Prior to reserving judgment in the appeal, the Supreme Court raised two fundamental questions as to whether the tribunal has the jurisdiction to listen to issues of party congresses.
And also to whether given its judgments in several cases, issues of nomination and sponsorship which are pre-election matters can be entertained by the Tribunal.
Justice Okoro also asked Agabi to address them on the implication of the court sacking almost all the candidates that contested on the PDP platform in the state over a subsisting order of a court.
Responding, Agabi said he had listed in his brief of arguments how the PDP complied with the order of court.

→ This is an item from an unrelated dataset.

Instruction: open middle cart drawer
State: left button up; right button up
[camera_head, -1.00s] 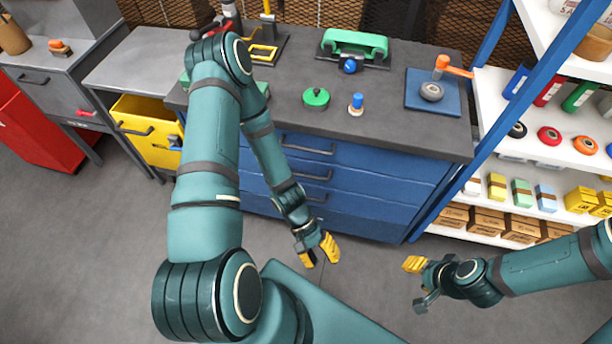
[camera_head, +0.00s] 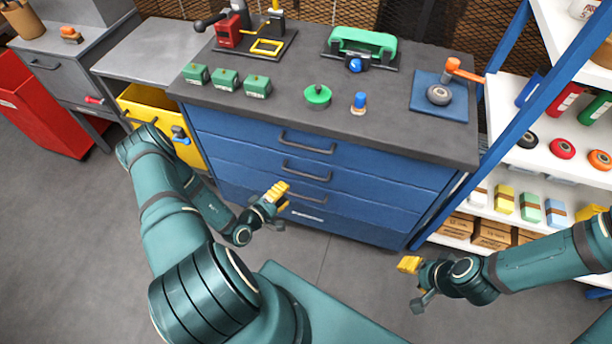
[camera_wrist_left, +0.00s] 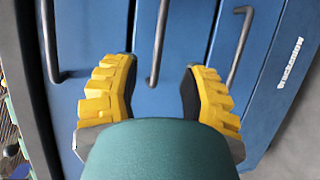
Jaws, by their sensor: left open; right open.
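The blue cart (camera_head: 400,180) stands in front of me with its drawers shut and a dark bar handle on each of several drawer fronts. The middle handle (camera_head: 306,172) lies between the upper handle (camera_head: 307,144) and the lower handle (camera_head: 305,201). My left gripper (camera_head: 280,190) is open and empty in front of the cart, left of the lower handles. In the left wrist view, the middle handle (camera_wrist_left: 158,45) stands out between the two spread yellow fingers, ahead of them; contact is not visible. My right gripper (camera_head: 414,284) is open and empty, low on the right, away from the cart.
Green boxes (camera_head: 226,80), a green knob (camera_head: 317,95) and a blue peg (camera_head: 359,102) stand on the dark top. A yellow drawer (camera_head: 150,105) juts out at the left. A shelf rack (camera_head: 530,150) stands close at the right. The floor before the cart is clear.

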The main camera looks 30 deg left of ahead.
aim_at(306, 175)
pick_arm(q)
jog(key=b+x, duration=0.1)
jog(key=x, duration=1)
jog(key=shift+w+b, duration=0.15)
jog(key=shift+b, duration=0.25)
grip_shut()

According to him, the court below only said the compliance was inadequate because the PDP did not have the required number of delegates from the Local Government Areas in Plateau state.
“What is the effect of the subsisting order of a High Court that said PDP should conduct a valid court?” The apex court asked again.
Agabi said that exhibits were tendered by INEC and others to show that valid a congress was held.
He added that in any case, by the apex court’s precedent decision, the APC has no standing to challenge the congress of another political party.
Olatoke was asked if the order of a High Court, which obviously was given without jurisdiction, can have an effect against the PDP and its candidates.
Olatoke replied that the matter of the alleged invalid congress was instituted by PDP cheiftains and was affirmed by the Court of Appeal.
In his submission, however, Mr Omosoya Popoola, counsel for the APC, asked the apex court to uphold the removal of the governor.
“Does the court have jurisdiction to deal with the issue of how a candidate is nominated by a political party?” The apex court asked him.
Poopola said it is not in all cases that the court can decline jurisdiction.